There are 14,000-plus people in Indonesia ready to get on the boats now and I don’t want to see more drownings at sea. I don’t want to see what is on the television screens across Europe now. I mean people are drowning; countries have lost control of their borders.
The Australian public demand that the Australian Government has secure borders. That’s what we’ve delivered.
We’ve cleaned up Labor’s mess and we want to get people off Nauru and Manus as quickly as possible, but we’ve got people here who are saying ‘don’t accept the Government’s package to return to your country of origin’ and that makes it tough.
But we will work through these issues.
People said we couldn’t stop the boats, they said we wouldn’t clean up Labor’s mess.
We have stopped the boats and we are cleaning up Labor’s mess and we don’t want Bill Shorten dictated to by the unions and the left of his party which would see boats recommence.
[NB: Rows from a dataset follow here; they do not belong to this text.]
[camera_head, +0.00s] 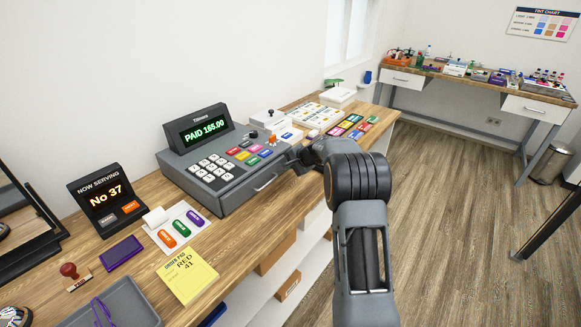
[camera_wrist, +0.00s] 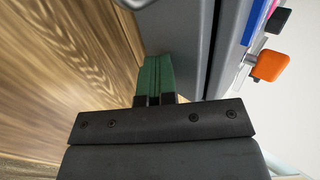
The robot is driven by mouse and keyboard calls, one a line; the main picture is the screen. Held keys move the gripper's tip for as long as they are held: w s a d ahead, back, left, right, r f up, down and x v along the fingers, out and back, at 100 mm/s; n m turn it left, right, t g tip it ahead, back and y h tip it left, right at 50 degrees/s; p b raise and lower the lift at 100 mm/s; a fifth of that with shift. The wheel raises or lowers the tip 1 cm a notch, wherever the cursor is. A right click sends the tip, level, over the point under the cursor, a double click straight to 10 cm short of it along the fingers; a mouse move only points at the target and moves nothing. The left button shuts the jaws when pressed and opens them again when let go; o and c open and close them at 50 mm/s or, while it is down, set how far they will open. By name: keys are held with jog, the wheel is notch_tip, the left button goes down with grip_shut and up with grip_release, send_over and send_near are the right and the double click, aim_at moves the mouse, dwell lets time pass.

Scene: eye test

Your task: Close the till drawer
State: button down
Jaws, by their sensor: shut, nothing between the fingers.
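My gripper (camera_head: 296,160) is at the right end of the drawer front, partly hidden by my own arm. In the wrist view, my gripper (camera_wrist: 159,62) has its green fingers shut together and empty, beside the grey drawer front (camera_wrist: 180,28). They look close to touching or touching it. A narrow dark seam runs behind the front panel; how far the drawer stands out is unclear.
A second table (camera_head: 430,79) is at the back right.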

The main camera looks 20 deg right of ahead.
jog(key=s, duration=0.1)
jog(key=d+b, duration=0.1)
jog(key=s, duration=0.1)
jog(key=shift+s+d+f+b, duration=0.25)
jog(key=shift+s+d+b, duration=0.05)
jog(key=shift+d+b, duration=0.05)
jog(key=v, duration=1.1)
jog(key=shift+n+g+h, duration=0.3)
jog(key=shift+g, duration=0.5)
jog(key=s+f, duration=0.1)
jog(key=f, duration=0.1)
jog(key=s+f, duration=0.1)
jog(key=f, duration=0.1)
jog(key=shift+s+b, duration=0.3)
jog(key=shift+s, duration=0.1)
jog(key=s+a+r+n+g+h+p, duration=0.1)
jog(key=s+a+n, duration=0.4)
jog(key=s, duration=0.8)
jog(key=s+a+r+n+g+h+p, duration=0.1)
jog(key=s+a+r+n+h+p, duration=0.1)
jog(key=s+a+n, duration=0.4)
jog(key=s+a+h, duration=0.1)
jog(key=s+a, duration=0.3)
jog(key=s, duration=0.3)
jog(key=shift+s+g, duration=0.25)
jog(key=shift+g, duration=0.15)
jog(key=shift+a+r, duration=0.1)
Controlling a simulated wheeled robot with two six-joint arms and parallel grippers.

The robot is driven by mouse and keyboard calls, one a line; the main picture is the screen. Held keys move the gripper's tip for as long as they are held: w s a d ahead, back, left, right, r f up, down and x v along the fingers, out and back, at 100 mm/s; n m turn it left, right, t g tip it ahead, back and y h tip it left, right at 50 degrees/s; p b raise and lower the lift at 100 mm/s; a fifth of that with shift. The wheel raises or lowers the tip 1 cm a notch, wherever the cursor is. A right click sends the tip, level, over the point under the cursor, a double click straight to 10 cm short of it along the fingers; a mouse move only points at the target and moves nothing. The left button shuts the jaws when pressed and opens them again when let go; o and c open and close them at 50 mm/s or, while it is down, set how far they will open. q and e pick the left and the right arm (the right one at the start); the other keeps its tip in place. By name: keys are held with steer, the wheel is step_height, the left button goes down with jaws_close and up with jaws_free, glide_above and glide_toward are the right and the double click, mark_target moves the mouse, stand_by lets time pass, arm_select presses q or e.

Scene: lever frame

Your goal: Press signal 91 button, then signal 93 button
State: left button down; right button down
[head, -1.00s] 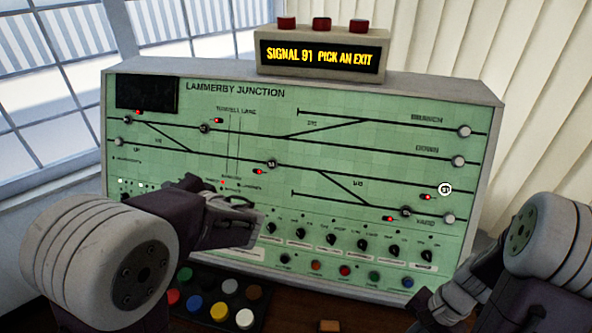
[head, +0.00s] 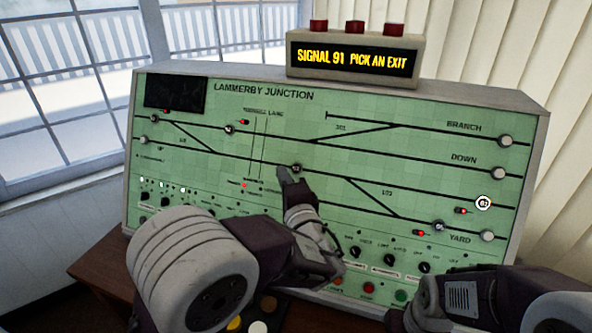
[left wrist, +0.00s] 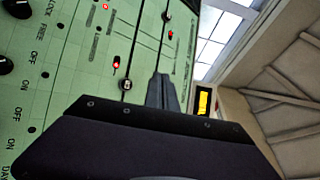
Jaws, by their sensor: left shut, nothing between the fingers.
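The green panel (head: 225,150) carries round buttons on black track lines. The button marked 91 (head: 483,203) is lit white at the right, with a red lamp beside it. My left gripper (head: 284,172) is shut and empty, its tips at the panel's middle, just beside a small round button (head: 297,167) whose number is too small to read surely. In the left wrist view the shut fingers (left wrist: 160,82) lie right of a round button (left wrist: 126,84); I cannot tell whether they touch the panel. My right gripper (head: 412,308) is low at the right, its jaws unclear.
A display box (head: 352,59) above the panel reads "SIGNAL 91 PICK AN EXIT" and has red caps on top. Knobs and coloured buttons line the panel's lower part. The window is at left.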

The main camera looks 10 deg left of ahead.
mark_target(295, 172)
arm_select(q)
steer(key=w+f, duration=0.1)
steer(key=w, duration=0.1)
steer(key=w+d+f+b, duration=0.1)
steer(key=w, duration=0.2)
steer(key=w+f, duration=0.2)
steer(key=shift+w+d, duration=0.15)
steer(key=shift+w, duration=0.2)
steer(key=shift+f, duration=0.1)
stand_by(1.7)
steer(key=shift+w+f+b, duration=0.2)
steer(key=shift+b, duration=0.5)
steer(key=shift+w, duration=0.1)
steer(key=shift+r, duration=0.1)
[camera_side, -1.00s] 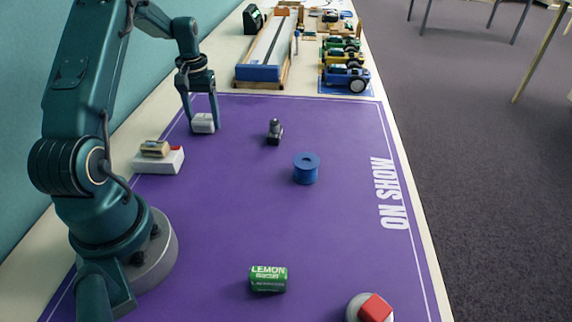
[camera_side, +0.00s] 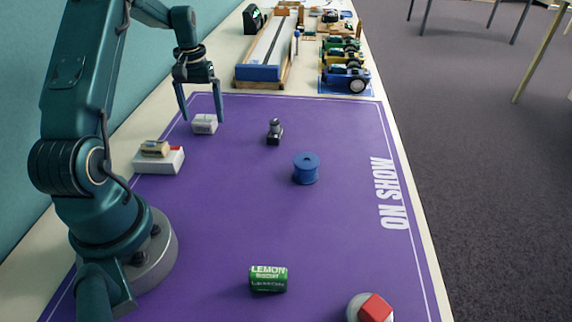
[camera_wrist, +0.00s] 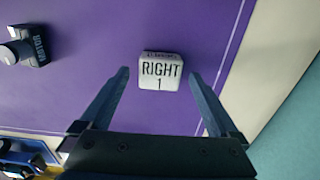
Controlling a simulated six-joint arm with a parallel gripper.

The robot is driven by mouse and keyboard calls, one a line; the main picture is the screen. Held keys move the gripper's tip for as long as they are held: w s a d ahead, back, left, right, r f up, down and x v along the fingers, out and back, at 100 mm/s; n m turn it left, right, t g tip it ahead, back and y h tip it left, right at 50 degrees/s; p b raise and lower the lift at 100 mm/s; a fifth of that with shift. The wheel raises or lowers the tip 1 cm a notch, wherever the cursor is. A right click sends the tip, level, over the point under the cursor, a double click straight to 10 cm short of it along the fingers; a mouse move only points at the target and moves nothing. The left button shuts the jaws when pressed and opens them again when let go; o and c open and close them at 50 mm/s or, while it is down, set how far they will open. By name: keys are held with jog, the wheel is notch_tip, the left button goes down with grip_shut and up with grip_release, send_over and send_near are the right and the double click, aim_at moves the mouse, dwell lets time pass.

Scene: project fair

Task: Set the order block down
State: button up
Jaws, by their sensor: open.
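The order block is a small white block (camera_side: 204,124) standing on the purple mat (camera_side: 230,220) near its far left corner. In the wrist view the white block (camera_wrist: 160,72) shows dark lettering reading "RIGHT 1". My gripper (camera_side: 201,120) is open and empty, with its fingers apart just above the block. In the wrist view the open fingers of my gripper (camera_wrist: 157,75) are on either side of the block, with gaps between them and it.
A white box with a tan block on top (camera_side: 158,160) stands nearer on the left. A dark motor (camera_side: 275,132), a blue spool (camera_side: 306,168), a green LEMON can (camera_side: 268,279) and a red block on a round base (camera_side: 375,308) are on the mat. Toy cars (camera_side: 345,78) stand beyond it.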

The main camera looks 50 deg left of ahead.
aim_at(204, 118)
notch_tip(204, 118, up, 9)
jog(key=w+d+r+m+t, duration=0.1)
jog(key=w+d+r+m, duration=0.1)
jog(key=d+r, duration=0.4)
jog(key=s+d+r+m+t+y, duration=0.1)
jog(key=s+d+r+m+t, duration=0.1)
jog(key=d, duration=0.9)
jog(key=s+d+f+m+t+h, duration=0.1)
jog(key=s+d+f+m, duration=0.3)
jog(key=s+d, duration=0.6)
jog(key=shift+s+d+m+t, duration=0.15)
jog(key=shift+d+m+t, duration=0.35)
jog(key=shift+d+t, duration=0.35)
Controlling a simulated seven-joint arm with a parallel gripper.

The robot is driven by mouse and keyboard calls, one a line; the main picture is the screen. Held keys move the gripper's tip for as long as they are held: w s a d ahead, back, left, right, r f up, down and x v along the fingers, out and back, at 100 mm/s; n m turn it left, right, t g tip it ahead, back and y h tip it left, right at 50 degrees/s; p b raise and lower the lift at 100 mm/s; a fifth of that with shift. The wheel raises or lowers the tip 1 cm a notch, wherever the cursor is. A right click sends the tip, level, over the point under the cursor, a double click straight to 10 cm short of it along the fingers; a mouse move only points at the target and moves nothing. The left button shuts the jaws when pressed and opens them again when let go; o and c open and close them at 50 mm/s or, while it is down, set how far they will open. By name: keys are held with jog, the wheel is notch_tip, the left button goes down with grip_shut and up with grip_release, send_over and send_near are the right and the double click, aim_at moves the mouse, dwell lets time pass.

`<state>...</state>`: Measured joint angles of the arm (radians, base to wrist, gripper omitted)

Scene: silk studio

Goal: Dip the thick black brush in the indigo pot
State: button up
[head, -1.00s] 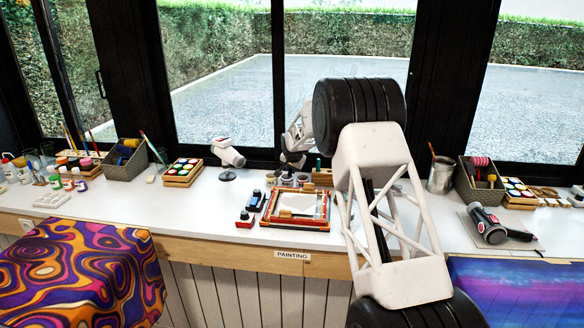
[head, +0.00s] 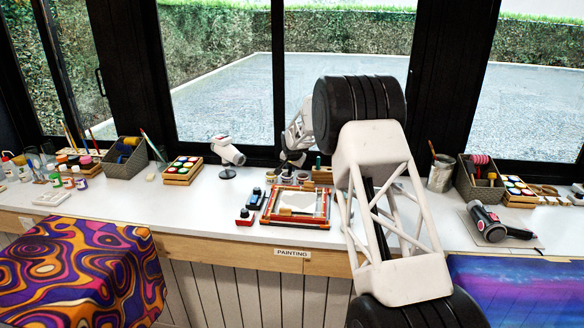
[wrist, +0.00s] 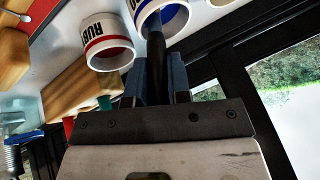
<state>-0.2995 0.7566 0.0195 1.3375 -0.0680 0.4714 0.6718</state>
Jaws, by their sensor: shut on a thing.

Journalist: What about the long term solution, the third country option for those who are still at Nauru and Manus Island.
There’s been efforts made on a number of fronts, but where are you at in trying to find something more permanent, more concrete?
Peter Dutton: Well we’re working through those discussions with the countries because we do want people off Nauru and Manus and we don’t want new arrivals to fill the vacancies.
The difficulty of course is if you don’t want to create a pull factor. So you don’t want to create a situation where you provide an incentive for people to come from Indonesia or Sri Lanka, Vietnam, India, wherever it might be, to the people smugglers, hop on the boats, come to Australia because they think that well we’ll come to Australia or another destination which is appealing, I don’t want to see people coming from Europe that think borders have been closed there beating a path through Malaysia into Indonesia then hopping onto boats.
That would be a disaster because we would see people drown at sea and we would see new boat arrivals and I’m just not going to allow for that to happen.
Journalist: Peter Dutton, Immigration Minister and nearby local member. Thank you very much for joining us tonight.